Notes to Consolidated Financial Statements

April 30, 2013

 

Note A - Organization and Transactions with Affiliates

 

EULAV Asset Management (the "Company"), a Delaware statutory trust, with no fixed term, was formed on December 23, 2010 as a result of Value Line, Inc. ("VLI") completing the restructuring of its asset management and broker-dealer businesses (the "Restructuring Transaction"). As part of the Restructuring Transaction, EULAV Securities, Inc., a New York corporation and wholly-owned subsidiary of VLI that acted as the distributor of the Value Line mutual funds ("Value Line Funds"), merged into EULAV Securities LLC ("ESLLC"), a Delaware limited liability company. VLI transferred 100% of its interest in ESLLC to EULAV Asset Management LLC, a wholly-owned subsidiary of VLI that acted as the investment adviser to the Value Line Funds and certain separate accounts. EULAV Asset Management LLC then converted into the Company, which still acts as the investment adviser to the Value Line Funds. ESLLC, a wholly-owned subsidiary of the Company, is a broker-dealer registered with the Securities and Exchange Commission and is a member of the Financial Industry Regulatory Authority. ESLLC claims the exemption from the provisions of SEC Rule 15c3-3 under paragraph (k)(1).

 

VLI granted the Company the right to use the Value Line name for all existing Value Line Funds and to supply without charge or expense the Value Line proprietary ranking system information for so long as the Company is the investment adviser to the Value Line Funds.

 

Each of the Value Line Funds has an investment advisory agreement with the Company pursuant to which the Company serves as investment adviser to the Value Line Funds.

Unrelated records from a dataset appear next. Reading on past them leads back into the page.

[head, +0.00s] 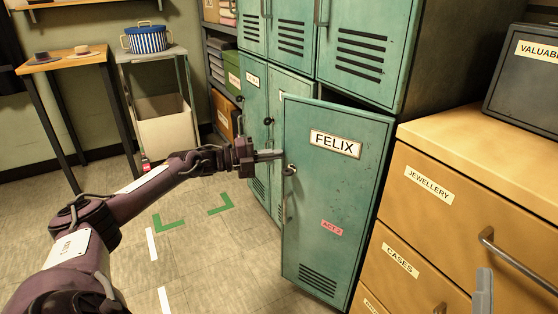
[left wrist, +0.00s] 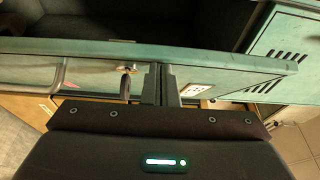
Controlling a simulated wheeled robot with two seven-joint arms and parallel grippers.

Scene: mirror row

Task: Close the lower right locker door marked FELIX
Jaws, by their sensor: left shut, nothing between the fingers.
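The lower right locker door marked FELIX (head: 335,195) is teal, with a name plate, a pink ACT 2 tag and vents. It stands ajar, swung out from the locker bank, with a dark gap above its top edge. Its lock and handle (head: 289,172) are at its left edge. My left gripper (head: 282,155) is shut and empty, with its fingertips at the door's left edge near the lock. I cannot tell if they touch. In the left wrist view the fingers (left wrist: 160,84) are together beside the door's edge (left wrist: 215,58), and the dark locker inside shows beyond.
A wooden drawer cabinet (head: 475,165) labelled JEWELLERY and CASES stands close to the door's right, with a dark VALUABLES box (head: 525,85) on top. Other teal lockers (head: 365,45) above are shut. Floor (head: 215,265) in front is clear, with green and white tape marks.

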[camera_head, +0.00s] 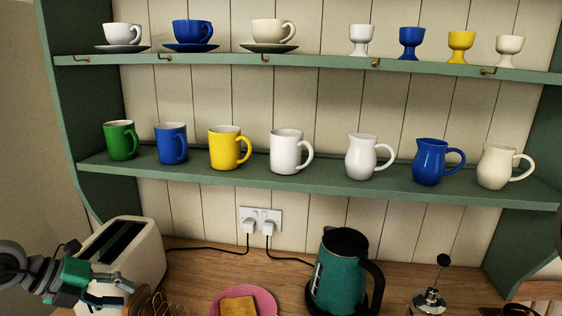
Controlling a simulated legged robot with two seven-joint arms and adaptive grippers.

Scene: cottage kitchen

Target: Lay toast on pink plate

The Company receives investment management fees from each of the Value Line Funds managed by the Company. The Company and certain of the Value Line Funds have agreed that the Company would waive a portion of the fund's respective advisory fees. The fees received by the Company from the Value Line Funds are net of any contractual fee waivers as described in Note D.

 

Each of the Value Line Funds has a distribution agreement with the Company's wholly owned subsidiary ESLLC pursuant to which ESLLC acts as principal underwriter and distributor of the Value Line Funds for the sale and distribution of their shares. ESLLC is eligible to receive service and distribution fees under Rule 12b-1 of the Investment Company Act of 1940 from the Value Line Funds managed by the Company. ESLLC and certain of the Value Line Funds have agreed to waive all or a portion of the fund's respective Rule 12b-1 fees. The fees received by the ESLLC from the Value Line Funds are net of any contractual fee waivers as described in Note D.

 

Effective July 5, 2012, the Company began receiving sub-transfer agency fees from certain of the Value Line Funds to compensate financial intermediaries that provide sub-transfer agency and related services to investors that hold their fund shares in omnibus accounts maintained by the financial intermediaries with the Value Line Funds (see Note B[4]).

 

 

Note B - Summary of Significant Accounting Policies

 

[1]Use of estimates:

 

The preparation of consolidated financial statements in conformity with generally accepted accounting principles requires management to make estimates and assumptions that affect certain reported amounts and disclosures. Accordingly, actual results could differ from those estimates.

 

[2]Cash and cash equivalents:

 

The Company considers all cash held at banks and in money market mutual funds to be cash and cash equivalents. As of April 30, 2013, cash and cash equivalents included $568,937 invested in the Daily Income Fund - U.S. Government Portfolio. The Company maintains cash balances in a financial institution which, at times, may exceed federally insured limits. In the event of a financial institution's insolvency, recovery of cash may be limited.

 

[3]Consolidation:

 

The consolidated financial statements include the accounts of the Company and ESLLC after elimination of inter-company balances and transactions.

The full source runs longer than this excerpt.